# THE REQUEST
Filter the records below down to lines containing "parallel".

Robot episode records:

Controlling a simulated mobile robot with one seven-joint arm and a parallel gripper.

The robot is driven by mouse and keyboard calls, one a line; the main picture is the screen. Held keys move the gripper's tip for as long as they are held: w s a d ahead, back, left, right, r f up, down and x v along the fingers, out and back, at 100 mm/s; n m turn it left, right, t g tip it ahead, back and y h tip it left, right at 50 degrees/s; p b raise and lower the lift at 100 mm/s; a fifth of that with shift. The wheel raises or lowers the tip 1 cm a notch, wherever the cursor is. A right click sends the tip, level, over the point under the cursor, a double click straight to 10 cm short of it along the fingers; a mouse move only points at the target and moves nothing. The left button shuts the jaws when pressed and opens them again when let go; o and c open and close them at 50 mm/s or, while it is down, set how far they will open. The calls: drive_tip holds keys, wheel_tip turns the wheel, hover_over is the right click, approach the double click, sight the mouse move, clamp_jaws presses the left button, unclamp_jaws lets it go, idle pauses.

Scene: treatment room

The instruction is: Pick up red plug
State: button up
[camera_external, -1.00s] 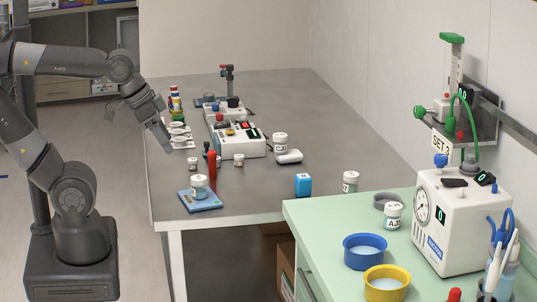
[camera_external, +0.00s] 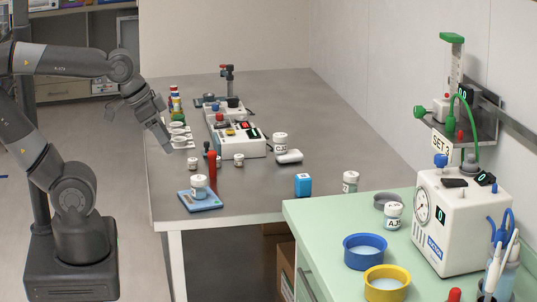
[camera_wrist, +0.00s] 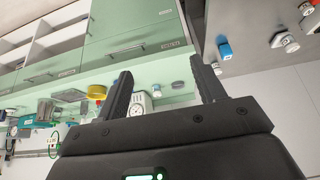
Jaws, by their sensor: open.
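A red upright piece (camera_external: 212,164), which looks like the red plug, stands on the grey table in the external view, just behind a small jar on a blue pad. I cannot make out its exact shape. My gripper (camera_external: 167,147) is at the table's left edge, above and to the left of the red piece, apart from it. In the wrist view my gripper (camera_wrist: 162,85) is open with nothing between its fingers. The red piece does not show clearly in the wrist view.
A white control box (camera_external: 238,145) stands behind the red piece. A jar (camera_external: 199,184) sits on a blue pad (camera_external: 187,203). White cups (camera_external: 180,142) are beside my gripper. A blue block (camera_external: 302,185) stands to the right.

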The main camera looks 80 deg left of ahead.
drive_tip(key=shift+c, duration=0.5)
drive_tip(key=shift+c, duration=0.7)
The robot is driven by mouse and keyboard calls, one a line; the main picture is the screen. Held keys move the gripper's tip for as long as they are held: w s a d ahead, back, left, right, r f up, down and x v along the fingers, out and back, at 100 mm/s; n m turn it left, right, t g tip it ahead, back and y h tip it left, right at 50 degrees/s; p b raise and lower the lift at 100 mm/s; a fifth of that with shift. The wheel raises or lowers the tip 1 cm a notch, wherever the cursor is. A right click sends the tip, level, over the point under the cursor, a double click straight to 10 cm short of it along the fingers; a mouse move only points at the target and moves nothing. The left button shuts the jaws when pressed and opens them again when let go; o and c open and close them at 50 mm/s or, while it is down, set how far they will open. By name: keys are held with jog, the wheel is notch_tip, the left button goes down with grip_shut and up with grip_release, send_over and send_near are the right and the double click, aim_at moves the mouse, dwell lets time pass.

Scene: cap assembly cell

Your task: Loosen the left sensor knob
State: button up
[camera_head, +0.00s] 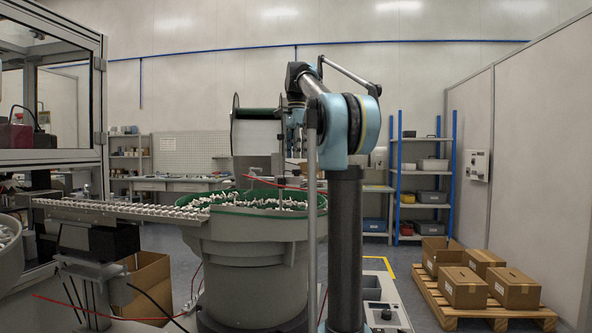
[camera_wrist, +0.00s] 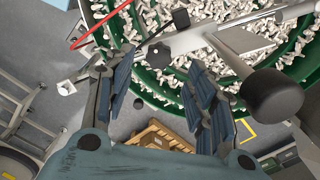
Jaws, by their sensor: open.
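In the wrist view my gripper (camera_wrist: 160,78) is open, with its two blue-padded fingers apart and nothing between them. A small black knob (camera_wrist: 158,55) on a thin metal bar shows just beyond the gap between the fingertips, apart from them. A second black knob (camera_wrist: 181,18) lies further up. A large dark round-ended knob or cylinder (camera_wrist: 272,97) is close to the camera, right of the right finger. I cannot tell for certain which is the left sensor knob. In the head view the gripper and the knobs are too small or hidden to make out.
The green-lined feeder bowl (camera_head: 240,214) holds many white parts; its green rim also shows in the wrist view (camera_wrist: 150,88). A linear track (camera_head: 120,208) runs left from it. A red cable (camera_wrist: 97,28) crosses nearby. Boxes on a pallet (camera_head: 430,293) stand at the right.

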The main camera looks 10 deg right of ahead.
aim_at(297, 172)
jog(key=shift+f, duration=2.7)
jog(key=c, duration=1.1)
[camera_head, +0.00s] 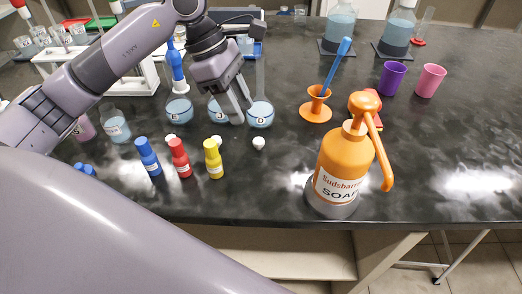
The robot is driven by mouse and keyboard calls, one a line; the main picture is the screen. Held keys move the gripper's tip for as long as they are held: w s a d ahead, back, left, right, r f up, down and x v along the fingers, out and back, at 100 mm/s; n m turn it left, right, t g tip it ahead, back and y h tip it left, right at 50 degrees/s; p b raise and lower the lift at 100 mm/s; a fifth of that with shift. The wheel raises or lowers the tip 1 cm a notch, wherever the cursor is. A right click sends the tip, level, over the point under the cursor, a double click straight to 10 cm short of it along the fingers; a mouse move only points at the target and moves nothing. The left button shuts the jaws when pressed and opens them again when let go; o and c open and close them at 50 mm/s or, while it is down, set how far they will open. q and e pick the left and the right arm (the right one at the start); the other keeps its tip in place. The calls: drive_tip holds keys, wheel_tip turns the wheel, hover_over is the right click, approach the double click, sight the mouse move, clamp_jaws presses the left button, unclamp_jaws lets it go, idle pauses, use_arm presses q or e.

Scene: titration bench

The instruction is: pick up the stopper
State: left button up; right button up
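Small white stoppers lie on the dark bench in front of the flasks: one at the right (259,143), one in the middle (217,139) partly behind the yellow bottle, and one at the left (171,137). My left gripper (243,115) points down above and behind the right and middle stoppers, in front of the flasks. Its two fingers look apart, with nothing seen between them. It does not touch a stopper. My right gripper is not in view.
Flasks with pale liquid stand close by, one right of the gripper (261,114) and one left (179,109). Blue (148,157), red (180,158) and yellow (213,158) bottles stand in front. An orange soap bottle (343,165) is at the right.

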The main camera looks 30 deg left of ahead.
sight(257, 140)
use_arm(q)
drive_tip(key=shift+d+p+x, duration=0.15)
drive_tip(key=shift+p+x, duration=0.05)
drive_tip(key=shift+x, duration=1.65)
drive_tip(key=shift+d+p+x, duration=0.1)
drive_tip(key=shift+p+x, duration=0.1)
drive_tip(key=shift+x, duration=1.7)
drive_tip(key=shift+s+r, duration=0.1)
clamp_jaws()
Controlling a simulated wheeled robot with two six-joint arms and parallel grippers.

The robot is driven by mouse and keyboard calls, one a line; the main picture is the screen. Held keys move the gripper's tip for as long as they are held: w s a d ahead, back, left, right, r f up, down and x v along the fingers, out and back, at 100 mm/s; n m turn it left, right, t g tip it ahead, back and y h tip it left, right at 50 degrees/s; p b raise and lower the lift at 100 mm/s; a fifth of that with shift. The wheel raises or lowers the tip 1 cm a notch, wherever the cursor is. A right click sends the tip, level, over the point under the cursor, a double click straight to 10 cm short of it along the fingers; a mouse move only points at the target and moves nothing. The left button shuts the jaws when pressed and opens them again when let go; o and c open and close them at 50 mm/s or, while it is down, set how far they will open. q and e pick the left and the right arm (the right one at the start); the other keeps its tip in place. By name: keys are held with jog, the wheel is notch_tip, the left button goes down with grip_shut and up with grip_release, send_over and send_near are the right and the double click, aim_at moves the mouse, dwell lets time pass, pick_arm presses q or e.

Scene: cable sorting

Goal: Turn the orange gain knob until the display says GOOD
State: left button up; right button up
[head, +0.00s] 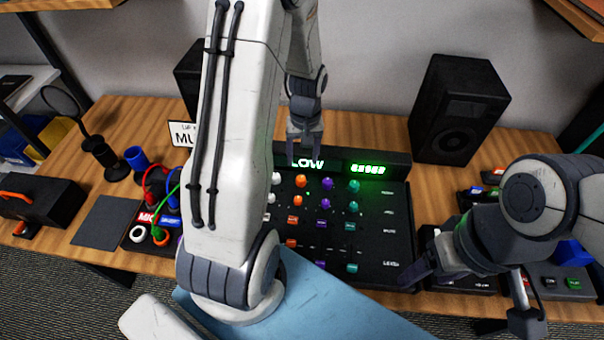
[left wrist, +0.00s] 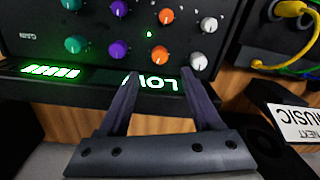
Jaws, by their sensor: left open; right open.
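The orange gain knob (head: 301,181) is in the top knob row of the black mixer console (head: 400,225); in the left wrist view it (left wrist: 160,53) lies just beyond the display, level with the GAIN label. The green-lit display (head: 306,163) reads LOW. My left gripper (head: 304,142) is open and empty above the display's back edge. In the left wrist view its fingers (left wrist: 160,80) straddle the display text, apart from the knob and roughly in line with it. My right gripper (head: 424,268) is over the console's right front corner, open and empty.
Purple (head: 326,184), teal (head: 354,186) and white (head: 276,178) knobs flank the orange one. A second orange knob (head: 297,200) sits in the row below. Speakers (head: 458,110) stand behind. Cables and bins lie left. My left arm hides part of the table.

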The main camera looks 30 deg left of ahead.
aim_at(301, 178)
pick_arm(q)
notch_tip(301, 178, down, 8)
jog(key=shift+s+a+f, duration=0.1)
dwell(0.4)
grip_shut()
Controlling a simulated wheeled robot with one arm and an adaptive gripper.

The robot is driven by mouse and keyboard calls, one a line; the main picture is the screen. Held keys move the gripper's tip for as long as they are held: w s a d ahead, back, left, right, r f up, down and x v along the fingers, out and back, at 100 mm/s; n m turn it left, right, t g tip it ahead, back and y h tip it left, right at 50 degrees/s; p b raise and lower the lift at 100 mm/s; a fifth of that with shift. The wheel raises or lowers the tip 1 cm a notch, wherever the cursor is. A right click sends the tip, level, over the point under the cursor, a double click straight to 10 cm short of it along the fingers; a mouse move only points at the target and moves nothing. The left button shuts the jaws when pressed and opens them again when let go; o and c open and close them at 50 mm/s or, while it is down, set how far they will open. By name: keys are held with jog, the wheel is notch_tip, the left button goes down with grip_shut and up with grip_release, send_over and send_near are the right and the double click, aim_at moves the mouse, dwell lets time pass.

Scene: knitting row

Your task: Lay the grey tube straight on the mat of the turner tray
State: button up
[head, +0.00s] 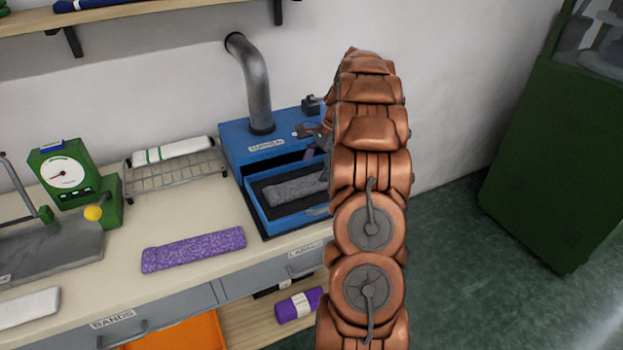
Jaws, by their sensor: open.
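The grey tube (296,187) lies in the pulled-out blue turner tray (292,222), on its dark mat (268,210). The tube runs across the tray, roughly along its front edge; its right end is hidden behind my arm. My gripper (318,140) is open at the tray's back right, above and behind the tube's right end. It is mostly hidden by my copper arm, and I see no tube between its visible parts. I cannot tell whether a finger touches the tube.
The blue turner housing (262,150) with a grey pipe (252,85) stands behind the tray. A purple tube (194,249) lies on the bench to the left. A wire rack (175,172) holds a white roll (172,151). Bare bench top lies between the rack and the purple tube.

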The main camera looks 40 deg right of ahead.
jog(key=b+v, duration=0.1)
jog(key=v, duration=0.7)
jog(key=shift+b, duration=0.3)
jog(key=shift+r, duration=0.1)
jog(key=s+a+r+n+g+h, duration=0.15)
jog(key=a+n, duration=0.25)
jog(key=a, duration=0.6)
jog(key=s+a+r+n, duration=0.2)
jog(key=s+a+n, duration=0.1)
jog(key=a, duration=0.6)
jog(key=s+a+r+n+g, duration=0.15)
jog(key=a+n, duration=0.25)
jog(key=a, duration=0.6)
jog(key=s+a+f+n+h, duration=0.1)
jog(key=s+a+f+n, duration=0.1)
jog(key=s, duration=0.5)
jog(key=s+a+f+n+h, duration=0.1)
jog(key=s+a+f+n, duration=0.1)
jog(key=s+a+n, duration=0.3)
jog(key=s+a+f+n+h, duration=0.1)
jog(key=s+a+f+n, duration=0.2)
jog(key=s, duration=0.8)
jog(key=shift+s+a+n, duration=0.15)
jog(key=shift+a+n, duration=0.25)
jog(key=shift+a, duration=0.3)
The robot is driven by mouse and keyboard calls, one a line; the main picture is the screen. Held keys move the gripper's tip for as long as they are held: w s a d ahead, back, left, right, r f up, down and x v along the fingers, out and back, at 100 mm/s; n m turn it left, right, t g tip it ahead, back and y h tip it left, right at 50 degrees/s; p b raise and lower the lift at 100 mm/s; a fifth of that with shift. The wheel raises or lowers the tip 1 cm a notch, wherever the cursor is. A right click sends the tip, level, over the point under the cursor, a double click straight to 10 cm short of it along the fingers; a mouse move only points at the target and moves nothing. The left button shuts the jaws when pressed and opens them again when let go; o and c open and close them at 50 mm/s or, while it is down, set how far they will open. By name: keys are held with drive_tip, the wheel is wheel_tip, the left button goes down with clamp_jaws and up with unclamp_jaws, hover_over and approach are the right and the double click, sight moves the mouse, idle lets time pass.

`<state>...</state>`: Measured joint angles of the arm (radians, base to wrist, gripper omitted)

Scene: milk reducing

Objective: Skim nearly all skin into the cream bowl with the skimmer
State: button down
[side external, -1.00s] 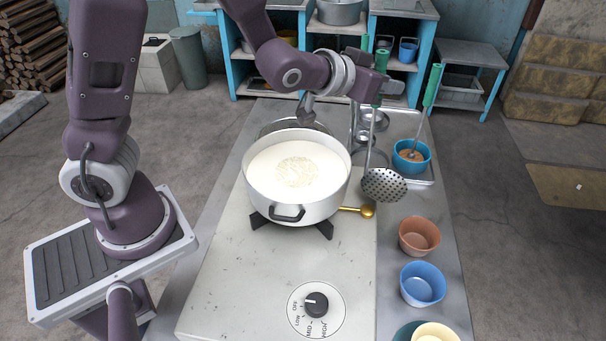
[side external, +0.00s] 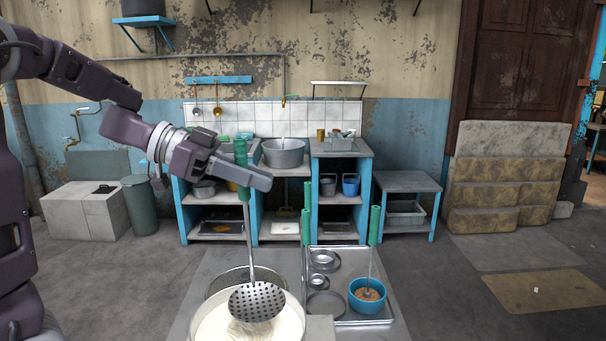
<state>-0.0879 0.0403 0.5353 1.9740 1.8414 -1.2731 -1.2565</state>
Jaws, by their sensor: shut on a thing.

# WORKED ANSWER
Controlling a simulated mobile robot with one seven-joint arm and a parallel gripper.
Controlling a simulated wheeled robot with two six-joint arms and parallel grippers.

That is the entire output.